Desde que o início do regime de exceção, quase 70 mil pessoas foram detidas, diversas garantias foram suspensas e existem inúmeras denúncias de graves infrações dos direitos humanos, que vão desde prisões arbitrárias e torturas até mortes sob a custódia do Estado.

Milhares de salvadorenhos estão há meses sem ter notícias dos seus familiares presos e, como Angélica, procuram os entes queridos em vídeos, fotografias ou espiando pelos pequenos buracos nos muros das prisões que conseguem alcançar.

Muro da prisão de Ilopango, em San Salvador, por onde pessoas tentam identificar seus familiares.

Muro da prisão de Ilopango, em San Salvador, por onde pessoas tentam identificar seus familiares/BBC News Mundo

O Cecot foi apresentado ao povo salvadorenho em cadeia nacional de rádio e televisão como “a maior prisão das Américas”.

Segundo o governo de El Salvador, o centro tem capacidade para 40 mil presos e é exclusivo para prisioneiros que “ocupam altas posições” da Mara Salvatrucha (ou MS-13) e das duas facções do Barrio 18 – gangues rivais que aumentaram progressivamente seu poder nas últimas décadas, recrutando jovens e controlando territórios. Elas semearam o terror, a divisão e a morte no país centro-americano.

Depois de aparecer na imprensa percorrendo suas instalações, Bukele divulgou a prisão no Twitter, sua plataforma preferida para promover os resultados do seu governo:

“El Salvador conseguiu deixar de ser o país mais inseguro do mundo para ser o país mais seguro das Américas.”

“Como conseguimos?
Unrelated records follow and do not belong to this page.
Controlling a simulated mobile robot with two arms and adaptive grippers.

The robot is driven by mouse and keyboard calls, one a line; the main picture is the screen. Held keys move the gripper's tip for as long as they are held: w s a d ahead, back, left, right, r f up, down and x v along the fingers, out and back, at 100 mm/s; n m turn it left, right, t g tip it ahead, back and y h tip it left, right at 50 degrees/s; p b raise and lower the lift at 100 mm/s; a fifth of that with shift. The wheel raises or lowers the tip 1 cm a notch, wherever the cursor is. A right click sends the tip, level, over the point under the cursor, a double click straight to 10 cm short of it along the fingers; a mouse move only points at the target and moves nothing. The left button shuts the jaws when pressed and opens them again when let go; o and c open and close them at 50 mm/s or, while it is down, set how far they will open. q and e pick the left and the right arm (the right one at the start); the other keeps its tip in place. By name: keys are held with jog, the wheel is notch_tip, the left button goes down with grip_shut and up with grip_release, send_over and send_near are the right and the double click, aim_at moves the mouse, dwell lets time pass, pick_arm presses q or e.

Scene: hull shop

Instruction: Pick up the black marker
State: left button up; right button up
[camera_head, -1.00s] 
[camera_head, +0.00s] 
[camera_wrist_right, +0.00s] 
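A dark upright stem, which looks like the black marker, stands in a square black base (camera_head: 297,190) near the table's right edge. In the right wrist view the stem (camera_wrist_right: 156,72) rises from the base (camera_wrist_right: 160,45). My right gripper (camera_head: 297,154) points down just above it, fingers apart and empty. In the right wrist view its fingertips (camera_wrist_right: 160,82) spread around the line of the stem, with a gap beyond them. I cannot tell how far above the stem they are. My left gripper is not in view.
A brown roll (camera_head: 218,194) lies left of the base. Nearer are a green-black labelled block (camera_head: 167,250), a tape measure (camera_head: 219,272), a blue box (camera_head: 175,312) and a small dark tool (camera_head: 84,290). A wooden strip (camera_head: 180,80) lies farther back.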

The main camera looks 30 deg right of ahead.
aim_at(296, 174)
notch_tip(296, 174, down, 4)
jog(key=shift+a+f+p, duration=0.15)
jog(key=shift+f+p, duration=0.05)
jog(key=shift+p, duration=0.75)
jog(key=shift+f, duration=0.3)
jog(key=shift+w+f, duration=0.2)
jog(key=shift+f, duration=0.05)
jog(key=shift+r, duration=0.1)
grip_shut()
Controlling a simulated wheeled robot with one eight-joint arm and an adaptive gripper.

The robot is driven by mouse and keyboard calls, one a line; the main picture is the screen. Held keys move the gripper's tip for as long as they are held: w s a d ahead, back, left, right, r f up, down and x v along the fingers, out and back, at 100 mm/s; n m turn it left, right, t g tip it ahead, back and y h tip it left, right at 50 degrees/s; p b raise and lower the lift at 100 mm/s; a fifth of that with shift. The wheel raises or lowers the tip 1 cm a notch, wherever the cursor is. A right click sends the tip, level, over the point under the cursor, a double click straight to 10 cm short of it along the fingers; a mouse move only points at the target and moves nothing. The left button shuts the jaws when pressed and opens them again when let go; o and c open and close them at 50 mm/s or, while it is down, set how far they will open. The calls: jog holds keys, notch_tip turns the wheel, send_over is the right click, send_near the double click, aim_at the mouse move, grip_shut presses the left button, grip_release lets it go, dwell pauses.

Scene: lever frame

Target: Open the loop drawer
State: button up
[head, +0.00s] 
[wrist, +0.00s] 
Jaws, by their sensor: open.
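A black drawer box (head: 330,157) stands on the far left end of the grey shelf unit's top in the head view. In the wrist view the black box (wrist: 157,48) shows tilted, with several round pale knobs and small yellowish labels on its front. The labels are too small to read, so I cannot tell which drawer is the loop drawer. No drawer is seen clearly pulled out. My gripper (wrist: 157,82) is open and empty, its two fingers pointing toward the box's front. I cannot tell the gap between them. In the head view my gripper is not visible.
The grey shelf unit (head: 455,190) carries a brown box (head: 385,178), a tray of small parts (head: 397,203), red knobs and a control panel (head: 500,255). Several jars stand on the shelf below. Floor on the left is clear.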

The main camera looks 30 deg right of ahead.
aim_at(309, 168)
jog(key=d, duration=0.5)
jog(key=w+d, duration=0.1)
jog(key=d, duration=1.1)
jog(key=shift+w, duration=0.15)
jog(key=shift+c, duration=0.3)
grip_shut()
Colocando os criminosos na prisão. Há espaço? Agora, sim. Eles poderão dar ordens de dentro da cadeia? Não. Conseguirão escapar? Não. Uma obra de sentido comum”, acrescentou ele.

Com publicidade midiática similar, no dia 24 de fevereiro, foi anunciado o ingresso de 2 mil internos na prisão e, em 15 de março, mais 2 mil. Foram as duas únicas transferências de que se tem notícia até o momento.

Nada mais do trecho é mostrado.